I'm unsure if blind people can even operate full self driving cars, especially if human control is required during an emergency. One thing that was interesting in this rather sparse article was that apple might have a centre for car control and emergencies.
I wonder if, in the future, we could have a car that is human controlled at a distance. IE, people driving from home whilst we travel in the vehicle. All pie in the sky stuff but as the UK faces yet another train flurry of train strikes during the winter months, I do wonder about the future of alternatives. Long distance independence does seem appealing though uber works well in the short distance around my city of Bristol.
Comments
No a chance
Hi,
There is no way insurance companies would ever allow a totally blind person to use these cars. As you say there will always be potential where humans need to take over. Love the idea but I think not.

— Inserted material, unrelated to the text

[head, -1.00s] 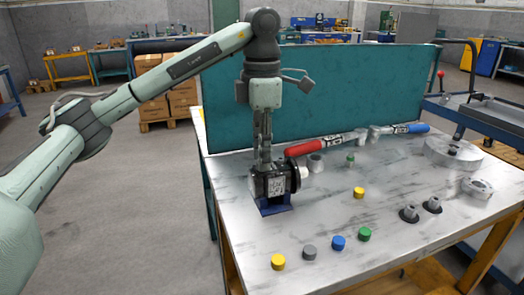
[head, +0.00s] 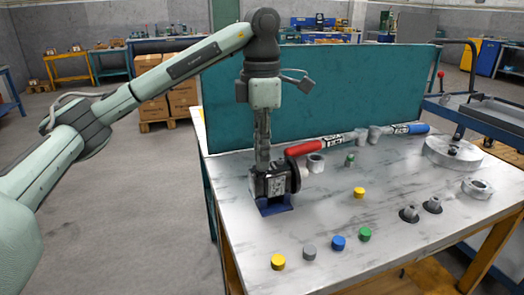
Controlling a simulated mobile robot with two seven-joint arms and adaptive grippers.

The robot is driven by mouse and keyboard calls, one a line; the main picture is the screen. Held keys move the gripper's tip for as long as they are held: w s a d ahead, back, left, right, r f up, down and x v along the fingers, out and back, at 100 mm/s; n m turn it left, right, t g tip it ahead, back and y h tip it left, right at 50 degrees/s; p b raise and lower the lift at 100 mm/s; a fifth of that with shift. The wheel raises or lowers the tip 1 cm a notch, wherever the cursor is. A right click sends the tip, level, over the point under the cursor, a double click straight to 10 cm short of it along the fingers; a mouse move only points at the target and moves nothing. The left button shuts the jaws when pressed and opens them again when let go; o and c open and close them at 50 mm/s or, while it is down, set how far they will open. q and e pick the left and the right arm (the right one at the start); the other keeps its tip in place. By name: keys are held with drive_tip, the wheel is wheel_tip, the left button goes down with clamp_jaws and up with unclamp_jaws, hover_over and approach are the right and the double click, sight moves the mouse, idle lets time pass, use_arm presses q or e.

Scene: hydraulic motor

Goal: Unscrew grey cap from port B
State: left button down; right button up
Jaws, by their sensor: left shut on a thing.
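The hydraulic motor (head: 270,186) is a dark block with a pale label and a round flange on its right. It sits in a blue holder (head: 274,208) near the table's left edge. My left gripper (head: 262,168) points straight down onto the top of the motor. Its fingers are shut on a small thing there, which I take to be the grey cap on port B; the fingers hide it. A loose grey cap (head: 309,252) lies on the table at the front. My right gripper is not in view.
Yellow (head: 278,262), blue (head: 338,243) and green (head: 364,234) caps lie along the front. A red-handled tool (head: 306,147) lies behind the motor, before a teal panel (head: 350,95).

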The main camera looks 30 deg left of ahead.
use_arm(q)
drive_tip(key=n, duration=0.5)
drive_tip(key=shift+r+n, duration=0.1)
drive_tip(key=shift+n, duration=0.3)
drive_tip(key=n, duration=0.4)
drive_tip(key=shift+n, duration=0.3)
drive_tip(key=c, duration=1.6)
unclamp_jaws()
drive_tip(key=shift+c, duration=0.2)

Reading between the lines,…
Reading between the lines, apple was looking to have a vehicle that had no controls at all. We can assume that this was therefore a fully automated vehicle... Which raises interesting issues when considering insurance. If a crash occurs, who''s fault is it? I'd like to think, Tim Cooks.
The other issue...
I'm a lot more worried about these so called, self-driving, electric vehicles running me over. It's hard to hear the electric cars as they are now if there's other traffic noise, and you throw in shoddy algorithms that creep in like bugs in an iPhone... It's just scary.
I'd go full throttle if I had the money
I'm always a person who doesn't let anyone else influence anything that happens to them, effect my decision. If someone used an iPhone for a week, says it's awful, no worries, it works for me. I expected there not to be fully self driving capabilities so this didn't surprise me. as for insurence, it wouldn't matter as my state has no fault insurence. As for electric cars and hearing them, I think by law they have to emit some sound so we can hear them.
Quanton computers
Today's AI and computers are not capable of doing so. You need one of those quantum computers that google and MIT are working on it. Self driving cars will not happen in this century unless Quantum computers come out.
Very little sound
I've had a few electric-hybrid taxis pick me up, and they're about as loud as a bicycle coasting by, almost no noise. That was on a very quiet street. There's no way those cars could be heard on a moderately busy street, like at a four-way stop where you need to hear the traffic flow. Now if there were only electric vehicles, and they were all being controled byAI, it might be different. More of us need to be run over to get this issue addressed.
Self-Driving Cars
No self-driving cars for me thank you. When I think of self-driving cars, I often laugh when thinking about the movie Total Recall, not that piece of garbage remake but the original, with that automated cab called Johnny Cab. Go watch/listen to it if you haven't. Anyway, the real reason no self-driving cars for me is because I do not believe for a second that artificial intelligence could ever keep up with human stupidity on the roads. Then again, perhaps we, as humans, are the real artificial intelligence? LOL
Computing power and quantum
It's my understanding that though quantum computers are excellent for certain tasks, they fall short when it comes to others when compared with solid state, contemporary computing. I think the computing is there, billions of calculations a second over multiple processors can handle pretty much anything, the key here is, however, what they are asked to do. It is the software that is always in question, the thought experiment, what should a computer do, protect the rider or the pedestrian.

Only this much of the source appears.